Caleb Cain Marcus: A Portrait of Ice
February 3, 2014 - July 18, 2014
National Academy of Sciences, 2101 Constitution Ave., N.W.
Photo ID required. No charge.
Viewable 9 a.m. to 5 p.m. weekdays. Closed weekends and holidays.
Caleb Cain Marcus spent two years on a journey to Patagonia, Iceland, Norway, New Zealand and Alaska photographing glaciers. He often used a vertical frame to reflect a relationship with the land that is akin to an intimate portrait. Containing only two elements, ice and sky, the horizon that typically grounds a landscape vanishes. Freed from the horizon, a sense of scale is lost, altering one's experience of a landscape. It is in this unfamiliar territory that Cain Marcus hopes viewers can fully experiences the persona of ice.
His previous project, The Silent Aftermath of Space, attempted to find the solitude one feels in nature on the streets of New York City at night. Cain Marcus' response to the New York work is A Portrait of Ice.
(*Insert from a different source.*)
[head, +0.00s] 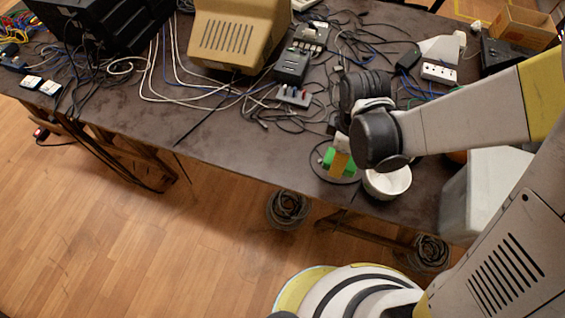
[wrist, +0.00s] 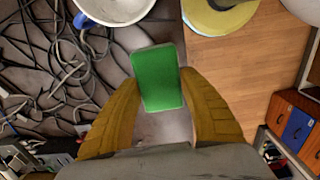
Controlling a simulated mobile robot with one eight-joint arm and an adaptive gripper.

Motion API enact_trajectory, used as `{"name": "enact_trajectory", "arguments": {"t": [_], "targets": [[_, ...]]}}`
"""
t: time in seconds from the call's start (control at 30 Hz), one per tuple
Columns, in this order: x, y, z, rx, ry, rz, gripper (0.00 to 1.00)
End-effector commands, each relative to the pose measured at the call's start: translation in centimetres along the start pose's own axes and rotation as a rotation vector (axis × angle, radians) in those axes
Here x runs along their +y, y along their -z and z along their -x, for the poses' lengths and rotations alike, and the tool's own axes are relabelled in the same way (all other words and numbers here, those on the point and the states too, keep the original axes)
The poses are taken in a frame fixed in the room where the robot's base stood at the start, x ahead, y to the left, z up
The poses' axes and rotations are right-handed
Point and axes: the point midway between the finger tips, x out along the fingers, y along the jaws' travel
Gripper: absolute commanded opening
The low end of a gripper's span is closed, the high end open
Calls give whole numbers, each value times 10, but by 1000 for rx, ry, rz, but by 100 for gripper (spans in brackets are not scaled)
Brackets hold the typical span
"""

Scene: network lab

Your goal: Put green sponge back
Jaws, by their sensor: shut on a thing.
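The green sponge (wrist: 158,78) is a bright green rounded block. In the wrist view it sits between the two yellow-brown fingers of my gripper (wrist: 155,105), which are shut on it. In the head view the sponge (head: 328,158) shows as a green patch beside the yellow fingers of my gripper (head: 339,163), near the table's front edge. The wrist covers part of it there. A white bowl (head: 387,182) stands on the table close to the right of the gripper. The bowl also shows at the top of the wrist view (wrist: 116,8). I cannot tell the sponge's exact height above the table.
The dark table (head: 225,135) holds many tangled cables, a beige monitor (head: 240,32) and a power strip (head: 438,73). A light grey bin (head: 484,190) is at the right. Coiled cables (head: 288,209) lie below the table edge. The wooden floor in front is mostly clear.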

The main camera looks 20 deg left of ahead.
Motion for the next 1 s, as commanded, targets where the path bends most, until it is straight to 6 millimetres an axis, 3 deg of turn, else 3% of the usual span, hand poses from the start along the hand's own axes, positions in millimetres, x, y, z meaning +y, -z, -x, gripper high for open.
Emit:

Before he started to photograph the glaciers he tried to pinpoint the stresses of living in a metropolis of high-rise buildings. He discovered that when the horizon is obstructed for long periods of time, as it is in New York City, people become detached from nature. He then wanted to understand the effect of a landscape without a horizon. The absence of a horizon in the city gives a feeling of compression and density but with the ice it frees the glaciers of perspective and scale that detaches them from reality.
Caleb Cain Marcus is a New York-based photographer, born in Colorado's Rocky Mountains. He is dedicated to the poetic search for the balance between city, nature, man, and the invisible. His photographs are in the collections of the Metropolitan Museum of Art, the Museum of Fine Arts Houston, and the High Museum of Art, among others. He holds an MFA from Columbia University.